(Recorded robot episodes)
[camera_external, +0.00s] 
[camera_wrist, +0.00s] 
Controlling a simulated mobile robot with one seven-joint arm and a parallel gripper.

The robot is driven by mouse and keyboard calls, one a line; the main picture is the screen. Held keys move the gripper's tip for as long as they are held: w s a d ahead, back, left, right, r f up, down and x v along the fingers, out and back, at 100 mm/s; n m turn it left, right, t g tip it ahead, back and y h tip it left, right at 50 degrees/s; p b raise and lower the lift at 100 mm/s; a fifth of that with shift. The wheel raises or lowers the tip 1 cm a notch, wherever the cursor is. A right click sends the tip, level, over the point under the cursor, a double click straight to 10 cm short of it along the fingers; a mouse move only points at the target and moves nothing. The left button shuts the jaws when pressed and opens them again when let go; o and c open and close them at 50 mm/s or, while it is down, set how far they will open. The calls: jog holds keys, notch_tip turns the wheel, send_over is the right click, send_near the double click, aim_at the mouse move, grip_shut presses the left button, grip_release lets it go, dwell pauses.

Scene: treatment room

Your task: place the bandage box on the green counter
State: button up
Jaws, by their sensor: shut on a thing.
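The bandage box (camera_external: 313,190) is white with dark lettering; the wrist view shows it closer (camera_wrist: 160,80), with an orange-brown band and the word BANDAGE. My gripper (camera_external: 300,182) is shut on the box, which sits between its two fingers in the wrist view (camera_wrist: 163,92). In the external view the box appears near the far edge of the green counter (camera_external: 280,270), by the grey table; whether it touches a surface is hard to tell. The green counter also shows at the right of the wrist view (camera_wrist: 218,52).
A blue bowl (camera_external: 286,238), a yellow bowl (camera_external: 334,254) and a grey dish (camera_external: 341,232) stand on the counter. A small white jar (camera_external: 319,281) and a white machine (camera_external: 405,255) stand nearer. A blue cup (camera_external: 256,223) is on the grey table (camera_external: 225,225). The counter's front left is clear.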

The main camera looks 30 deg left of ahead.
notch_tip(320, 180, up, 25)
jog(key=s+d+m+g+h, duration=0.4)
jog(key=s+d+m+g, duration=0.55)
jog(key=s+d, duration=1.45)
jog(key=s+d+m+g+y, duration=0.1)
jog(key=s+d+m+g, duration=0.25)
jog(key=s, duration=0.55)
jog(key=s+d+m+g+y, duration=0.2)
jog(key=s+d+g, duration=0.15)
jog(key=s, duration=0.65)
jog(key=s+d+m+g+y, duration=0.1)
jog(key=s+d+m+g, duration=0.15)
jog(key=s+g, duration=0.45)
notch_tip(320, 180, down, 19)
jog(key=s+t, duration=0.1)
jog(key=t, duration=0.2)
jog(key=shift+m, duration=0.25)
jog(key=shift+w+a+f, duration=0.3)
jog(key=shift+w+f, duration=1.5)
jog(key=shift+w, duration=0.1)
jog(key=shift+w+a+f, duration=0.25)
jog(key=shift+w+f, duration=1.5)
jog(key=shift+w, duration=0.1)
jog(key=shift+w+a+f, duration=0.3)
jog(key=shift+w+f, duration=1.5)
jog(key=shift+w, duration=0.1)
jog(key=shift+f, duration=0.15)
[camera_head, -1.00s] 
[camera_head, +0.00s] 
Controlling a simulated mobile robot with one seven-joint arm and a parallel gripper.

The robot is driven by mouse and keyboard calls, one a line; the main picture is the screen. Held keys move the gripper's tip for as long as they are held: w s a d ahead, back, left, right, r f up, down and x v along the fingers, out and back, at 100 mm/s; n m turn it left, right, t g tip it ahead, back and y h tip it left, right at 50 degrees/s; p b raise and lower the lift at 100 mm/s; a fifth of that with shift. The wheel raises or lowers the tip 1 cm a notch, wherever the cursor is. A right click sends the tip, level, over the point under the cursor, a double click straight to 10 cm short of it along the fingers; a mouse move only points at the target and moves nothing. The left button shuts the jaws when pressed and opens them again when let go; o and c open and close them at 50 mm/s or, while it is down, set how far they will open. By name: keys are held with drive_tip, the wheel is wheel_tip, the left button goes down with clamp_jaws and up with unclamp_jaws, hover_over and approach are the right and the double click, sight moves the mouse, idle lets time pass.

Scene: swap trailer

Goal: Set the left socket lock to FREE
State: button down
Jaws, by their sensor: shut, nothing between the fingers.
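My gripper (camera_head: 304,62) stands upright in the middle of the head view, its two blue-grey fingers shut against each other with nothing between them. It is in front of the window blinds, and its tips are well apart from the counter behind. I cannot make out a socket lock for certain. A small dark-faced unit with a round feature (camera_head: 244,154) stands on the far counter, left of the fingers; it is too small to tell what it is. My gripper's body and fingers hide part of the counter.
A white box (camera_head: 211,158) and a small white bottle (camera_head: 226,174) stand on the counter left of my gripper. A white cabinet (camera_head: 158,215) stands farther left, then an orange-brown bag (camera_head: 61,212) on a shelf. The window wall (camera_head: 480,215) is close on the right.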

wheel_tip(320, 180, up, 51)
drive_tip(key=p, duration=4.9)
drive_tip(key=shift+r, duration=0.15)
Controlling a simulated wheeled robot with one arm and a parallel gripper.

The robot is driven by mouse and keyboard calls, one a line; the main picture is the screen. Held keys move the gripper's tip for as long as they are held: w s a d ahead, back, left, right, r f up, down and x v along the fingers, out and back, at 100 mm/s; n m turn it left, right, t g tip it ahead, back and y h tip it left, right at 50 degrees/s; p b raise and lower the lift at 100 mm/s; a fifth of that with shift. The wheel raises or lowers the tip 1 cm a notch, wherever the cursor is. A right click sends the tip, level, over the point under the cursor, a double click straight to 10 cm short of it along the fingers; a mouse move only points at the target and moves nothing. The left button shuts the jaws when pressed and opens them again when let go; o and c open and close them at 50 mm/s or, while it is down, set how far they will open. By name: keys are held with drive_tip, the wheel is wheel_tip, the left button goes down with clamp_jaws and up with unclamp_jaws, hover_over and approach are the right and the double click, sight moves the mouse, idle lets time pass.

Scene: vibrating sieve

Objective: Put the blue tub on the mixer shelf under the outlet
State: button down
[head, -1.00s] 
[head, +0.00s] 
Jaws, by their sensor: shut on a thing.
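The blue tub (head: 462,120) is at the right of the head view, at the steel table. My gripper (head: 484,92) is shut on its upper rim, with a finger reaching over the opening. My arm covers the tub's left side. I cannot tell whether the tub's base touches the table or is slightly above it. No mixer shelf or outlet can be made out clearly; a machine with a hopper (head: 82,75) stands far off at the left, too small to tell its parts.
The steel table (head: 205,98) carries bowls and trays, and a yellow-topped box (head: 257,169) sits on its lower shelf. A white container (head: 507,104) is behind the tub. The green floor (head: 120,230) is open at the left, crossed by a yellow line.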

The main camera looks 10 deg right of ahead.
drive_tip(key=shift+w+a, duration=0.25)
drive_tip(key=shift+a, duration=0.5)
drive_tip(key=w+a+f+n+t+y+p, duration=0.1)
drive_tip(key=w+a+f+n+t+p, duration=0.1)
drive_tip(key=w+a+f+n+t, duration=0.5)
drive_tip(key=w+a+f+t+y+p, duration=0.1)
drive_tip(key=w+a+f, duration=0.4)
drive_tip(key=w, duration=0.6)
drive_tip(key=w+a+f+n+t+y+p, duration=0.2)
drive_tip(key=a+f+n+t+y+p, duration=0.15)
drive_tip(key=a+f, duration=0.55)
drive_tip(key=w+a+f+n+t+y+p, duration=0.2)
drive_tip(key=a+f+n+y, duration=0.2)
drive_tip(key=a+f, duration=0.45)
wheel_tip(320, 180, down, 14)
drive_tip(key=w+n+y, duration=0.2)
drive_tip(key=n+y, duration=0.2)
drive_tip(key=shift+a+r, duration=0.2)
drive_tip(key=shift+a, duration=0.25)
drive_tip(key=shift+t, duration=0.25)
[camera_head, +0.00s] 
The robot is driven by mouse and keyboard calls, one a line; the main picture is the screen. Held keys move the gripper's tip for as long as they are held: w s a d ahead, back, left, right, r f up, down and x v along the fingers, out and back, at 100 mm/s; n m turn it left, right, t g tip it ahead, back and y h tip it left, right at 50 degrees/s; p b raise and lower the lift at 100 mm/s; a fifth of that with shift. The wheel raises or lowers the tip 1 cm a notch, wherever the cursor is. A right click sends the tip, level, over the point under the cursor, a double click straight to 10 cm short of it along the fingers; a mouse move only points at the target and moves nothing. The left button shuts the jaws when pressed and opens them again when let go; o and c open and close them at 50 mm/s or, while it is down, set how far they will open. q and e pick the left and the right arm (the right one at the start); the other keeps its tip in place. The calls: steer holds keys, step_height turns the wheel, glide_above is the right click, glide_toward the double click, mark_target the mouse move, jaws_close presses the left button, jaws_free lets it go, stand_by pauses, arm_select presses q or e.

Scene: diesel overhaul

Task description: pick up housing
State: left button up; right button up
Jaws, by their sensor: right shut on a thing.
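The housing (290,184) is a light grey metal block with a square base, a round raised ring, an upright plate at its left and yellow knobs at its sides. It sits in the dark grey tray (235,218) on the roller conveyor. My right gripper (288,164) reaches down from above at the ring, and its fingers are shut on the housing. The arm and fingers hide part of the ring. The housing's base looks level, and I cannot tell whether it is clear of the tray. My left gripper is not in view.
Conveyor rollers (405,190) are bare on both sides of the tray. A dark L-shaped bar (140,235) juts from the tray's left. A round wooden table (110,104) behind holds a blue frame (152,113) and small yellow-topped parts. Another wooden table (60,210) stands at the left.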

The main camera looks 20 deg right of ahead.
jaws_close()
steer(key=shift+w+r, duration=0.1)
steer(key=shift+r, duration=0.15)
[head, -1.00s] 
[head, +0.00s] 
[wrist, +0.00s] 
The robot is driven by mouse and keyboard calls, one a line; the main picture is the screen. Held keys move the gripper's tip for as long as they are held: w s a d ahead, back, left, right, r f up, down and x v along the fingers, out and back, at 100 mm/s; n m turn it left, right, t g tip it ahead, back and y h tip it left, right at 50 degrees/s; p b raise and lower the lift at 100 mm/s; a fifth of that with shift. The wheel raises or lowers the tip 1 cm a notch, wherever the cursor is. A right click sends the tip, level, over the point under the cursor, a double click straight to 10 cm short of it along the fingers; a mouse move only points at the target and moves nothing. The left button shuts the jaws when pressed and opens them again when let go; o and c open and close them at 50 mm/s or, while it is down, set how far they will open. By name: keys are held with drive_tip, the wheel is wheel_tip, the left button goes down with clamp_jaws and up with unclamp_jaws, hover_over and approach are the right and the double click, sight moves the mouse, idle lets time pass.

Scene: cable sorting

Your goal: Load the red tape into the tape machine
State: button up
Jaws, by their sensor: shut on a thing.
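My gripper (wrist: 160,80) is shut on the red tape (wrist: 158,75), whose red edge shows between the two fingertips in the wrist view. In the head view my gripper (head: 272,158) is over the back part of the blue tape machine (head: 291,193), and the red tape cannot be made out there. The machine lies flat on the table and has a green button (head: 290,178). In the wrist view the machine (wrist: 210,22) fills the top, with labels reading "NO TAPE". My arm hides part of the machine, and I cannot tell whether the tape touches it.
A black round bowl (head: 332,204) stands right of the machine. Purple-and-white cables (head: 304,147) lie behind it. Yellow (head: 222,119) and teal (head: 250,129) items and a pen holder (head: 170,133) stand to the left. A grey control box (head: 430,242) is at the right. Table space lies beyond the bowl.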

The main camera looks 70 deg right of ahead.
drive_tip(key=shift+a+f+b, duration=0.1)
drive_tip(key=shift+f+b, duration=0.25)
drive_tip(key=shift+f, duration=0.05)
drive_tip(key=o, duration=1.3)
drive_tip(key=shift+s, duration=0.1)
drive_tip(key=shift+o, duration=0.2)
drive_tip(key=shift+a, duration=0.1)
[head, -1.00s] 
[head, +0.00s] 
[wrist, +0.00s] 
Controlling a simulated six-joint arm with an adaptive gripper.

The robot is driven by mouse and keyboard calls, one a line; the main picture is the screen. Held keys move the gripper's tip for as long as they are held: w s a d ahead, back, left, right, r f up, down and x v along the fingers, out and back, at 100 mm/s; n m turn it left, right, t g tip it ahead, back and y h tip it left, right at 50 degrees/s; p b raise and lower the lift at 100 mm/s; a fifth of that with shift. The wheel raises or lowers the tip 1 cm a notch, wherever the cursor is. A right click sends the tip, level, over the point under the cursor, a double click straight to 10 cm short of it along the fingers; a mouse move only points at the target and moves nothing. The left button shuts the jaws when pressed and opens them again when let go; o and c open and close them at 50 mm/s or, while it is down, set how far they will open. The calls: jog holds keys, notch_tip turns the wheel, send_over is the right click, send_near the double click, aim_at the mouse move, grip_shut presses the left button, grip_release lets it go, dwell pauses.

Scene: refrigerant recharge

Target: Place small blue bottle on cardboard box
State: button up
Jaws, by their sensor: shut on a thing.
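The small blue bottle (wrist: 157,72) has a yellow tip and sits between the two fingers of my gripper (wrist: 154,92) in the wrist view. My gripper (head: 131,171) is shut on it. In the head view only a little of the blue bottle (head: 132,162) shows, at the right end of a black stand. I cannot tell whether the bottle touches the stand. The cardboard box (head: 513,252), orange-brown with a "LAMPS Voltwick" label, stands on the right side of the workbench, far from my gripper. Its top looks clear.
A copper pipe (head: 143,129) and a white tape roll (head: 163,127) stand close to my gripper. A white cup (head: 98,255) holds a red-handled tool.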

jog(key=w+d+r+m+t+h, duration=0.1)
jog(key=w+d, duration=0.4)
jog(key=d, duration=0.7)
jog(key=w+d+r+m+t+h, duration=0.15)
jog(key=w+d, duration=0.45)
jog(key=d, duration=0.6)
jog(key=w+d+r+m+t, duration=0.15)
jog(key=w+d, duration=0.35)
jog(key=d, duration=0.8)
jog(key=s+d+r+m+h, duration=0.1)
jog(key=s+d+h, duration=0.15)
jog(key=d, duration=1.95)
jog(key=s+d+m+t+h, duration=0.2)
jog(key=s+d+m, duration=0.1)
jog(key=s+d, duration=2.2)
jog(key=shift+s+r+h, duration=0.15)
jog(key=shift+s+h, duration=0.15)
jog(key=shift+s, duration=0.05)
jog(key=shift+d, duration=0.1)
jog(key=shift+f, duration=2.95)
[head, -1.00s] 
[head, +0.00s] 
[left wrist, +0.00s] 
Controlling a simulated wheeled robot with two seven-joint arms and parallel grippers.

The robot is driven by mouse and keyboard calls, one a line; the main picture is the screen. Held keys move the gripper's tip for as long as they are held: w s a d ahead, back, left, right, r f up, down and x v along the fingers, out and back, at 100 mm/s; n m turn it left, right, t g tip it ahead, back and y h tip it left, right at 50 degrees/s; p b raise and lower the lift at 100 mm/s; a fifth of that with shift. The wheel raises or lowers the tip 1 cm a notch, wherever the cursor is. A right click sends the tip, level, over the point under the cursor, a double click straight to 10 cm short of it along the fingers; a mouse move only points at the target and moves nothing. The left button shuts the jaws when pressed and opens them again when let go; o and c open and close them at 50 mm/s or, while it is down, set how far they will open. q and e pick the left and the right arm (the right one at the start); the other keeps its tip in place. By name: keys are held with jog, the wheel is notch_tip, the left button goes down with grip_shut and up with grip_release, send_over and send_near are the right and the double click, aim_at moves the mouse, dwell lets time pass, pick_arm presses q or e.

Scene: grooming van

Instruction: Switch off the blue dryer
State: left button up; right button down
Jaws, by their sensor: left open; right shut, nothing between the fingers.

§ Stated goal:
Exactly those lines that run from the line with "The main camera looks 20 deg right of ahead." through the line with "Scene: cable sorting" are to be reproduced; both end lines belong to the range.

§ Output:
The main camera looks 20 deg right of ahead.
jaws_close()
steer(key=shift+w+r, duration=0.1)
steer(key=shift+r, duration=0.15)
[head, -1.00s] 
[head, +0.00s] 
[wrist, +0.00s] 
The robot is driven by mouse and keyboard calls, one a line; the main picture is the screen. Held keys move the gripper's tip for as long as they are held: w s a d ahead, back, left, right, r f up, down and x v along the fingers, out and back, at 100 mm/s; n m turn it left, right, t g tip it ahead, back and y h tip it left, right at 50 degrees/s; p b raise and lower the lift at 100 mm/s; a fifth of that with shift. The wheel raises or lowers the tip 1 cm a notch, wherever the cursor is. A right click sends the tip, level, over the point under the cursor, a double click straight to 10 cm short of it along the fingers; a mouse move only points at the target and moves nothing. The left button shuts the jaws when pressed and opens them again when let go; o and c open and close them at 50 mm/s or, while it is down, set how far they will open. By name: keys are held with drive_tip, the wheel is wheel_tip, the left button goes down with clamp_jaws and up with unclamp_jaws, hover_over and approach are the right and the double click, sight moves the mouse, idle lets time pass.

Scene: cable sorting

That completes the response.